In an era of weak coalition governments, the rule of Greece's Constantine Karamanlis is an exception. Karamanlis commands an overwhelming parliamentary majority. A conservative, he has not been challenged by the left, and he has been described as the bulwark between democracy and deluge.

Yet, this is a political society traditionally torn by chaos and tyranny. There have been eight major military upheavals here since World War I, so the question arises: Can Greece's fledgling democracy survive without the 70-year-old premier.

Diplomatic and political opinion is divided as the country prepares to celebrate the third anniversary of its return to civilian government on July 23.

After seven years of dictatorship, from 1967 to 1974, the nation now faces the traditional political dilemma associated with virtually single-handed rule.

There is the specter of yet another coup by hawkish, ambitious officers when Karamanlis steps down. Standing by are disgruntled buccaneer capitalists who flourished during the junta years. The political opposition is divided and quarrelsome and Karamanlis has not designated an heir.

Beneath the surface, are all the elements of turmoil, but advisors to the premier are hopeful that he will leave a legacy of moderation.

"Karamanlis detests passion in politics, and has said that it is the curse of our race," one of his closest aides observed. "His own formula for a successful democracy is that national issues should not become party issues and party issues should not become personal issues. He has risen above party politics and is a national leader."

"Stability has not been one of our characteristics in the past," he said, "but I hope we have learned the lessons of dictatorship, and that our mentality has changed -- not just the people, but the leadership of the political parties, the trade unions, the intellectuals and the press."

Whether the country's institutions will be able to preserve its new democracy is questionable in the view of one diplomatic official.

"It depends to a great extent on the people, the first post-Karamanlis government, and the political climate then," he said. "If there is economic chaos, riots in the streets, then I don't think the country's institutions will hold Greece together, and the military could intervene. This is not an American or British-type democracy with safeguards built into the system. It's a democracy of Karamanlis."

The aloof and complex premier, who has dominated Greek politics for the last 20 years, defends his paternalistic leadership as the only way to rule the volatile Greeks. He believes that a strong personality is essential to leadership and has an arithmetical formula for success.

"The rich must sacrifice 30 per cent of their wealth for moral equity and social programs," he told a recent American visitor, "and the majority must sacrifice 30 per cent of their freedom to prevent amarchy."

His political opponents argue, however, that such philosophy must be accompanied by strong institutions, and they do not think that Greece has developed them.
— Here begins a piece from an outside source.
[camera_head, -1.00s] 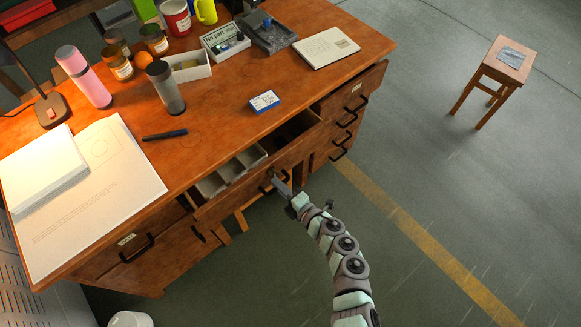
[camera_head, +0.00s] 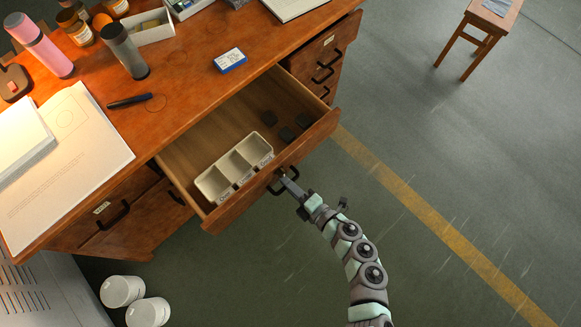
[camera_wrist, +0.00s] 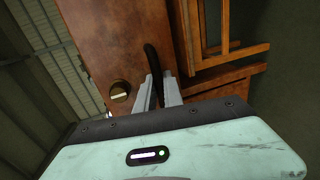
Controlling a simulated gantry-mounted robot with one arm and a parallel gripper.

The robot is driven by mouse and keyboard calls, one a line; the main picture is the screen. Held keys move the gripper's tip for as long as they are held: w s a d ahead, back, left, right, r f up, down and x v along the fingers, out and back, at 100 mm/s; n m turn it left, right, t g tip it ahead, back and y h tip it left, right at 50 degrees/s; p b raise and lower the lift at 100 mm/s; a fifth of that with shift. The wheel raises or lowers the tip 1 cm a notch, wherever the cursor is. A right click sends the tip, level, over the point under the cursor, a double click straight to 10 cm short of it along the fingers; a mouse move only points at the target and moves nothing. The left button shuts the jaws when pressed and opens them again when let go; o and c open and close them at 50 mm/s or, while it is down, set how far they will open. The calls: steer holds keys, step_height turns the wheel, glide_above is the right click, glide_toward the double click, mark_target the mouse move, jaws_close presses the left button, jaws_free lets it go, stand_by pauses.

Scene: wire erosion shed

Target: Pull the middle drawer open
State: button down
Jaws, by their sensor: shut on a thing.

"Our key mechanisms -- the armed forces, and security services, the administration and the courts -- have no elasticity to adapt themselves to new situations," said Leonidas Kyrkos, parliamentary spokesman for the moderate Communist Party of the Interior.

"In England, institutions and developments go hand-in-hand. Here what is abnormal is that some highly discredited and compromised junta supporters are being used. There is consequently the potential for confrontation, with traditional rightist elements controlling the structure, and progressive and liberal political forces in the forefront of a growing movement for change."

There are recurring reports of discontent within the army, by tradition a strongly politicized force.

Constantinos Badouvas, an opposition member of parliament, has charged that the government has ignored three recent conspiracies to kidnap or assassinate Karamanlis. The government denied this but has acknowledged that four plots threatened the premier during the first six months of his rule.

Western diplomatic officials believe it is highly unlikely that the army, as an organized unit, would move against Karamanlis, although "one Western ambassador said that a new confrontation with Turkey could create such a threat.

There are still pockets of resistance within the armed, according to an anti-junta, retired senior officer, and he described their mood as "ambivalent and stratified."

"Take a young major, for example, who is weaned by the dictators to believe that a strong, military-revolutionary government is mandatory, he said. "These officers were extremely nationalistic. Then they faced disaster after seven years.

"They were impotent against Turkey on Cyprus. They couldn't even mobilize. Then came the Karamanlis government which whipped them into a topnotch fighting force. They now have the best training, standards and equipment that we've ever seen in Greece. So, in their mind, what takes priority? That's the essential question. Being a good professional army or the so-called saviors of Greece?"

Panayotis Lambrias, undersecretary to the Premier and one of his closest aides, minimizes the threat of military.

"At the risk of oversimplification," Lambrias said, "I think the greatest threat to democracy will be if a trend develops to negate Karamanlis' policy of removing passion from politics and exercising restraint.

"If for reasons of demagogic pressure or political animosity, the present stability is reversed, it would be catastrophic. But this time, as opposed to 1967, it would be very difficult for the military to intervene -- primarily because by then we hope to be integrated into the Common Market. Isolated countries are much more easily threatened than a country belonging to a larger European order, such as the EEC."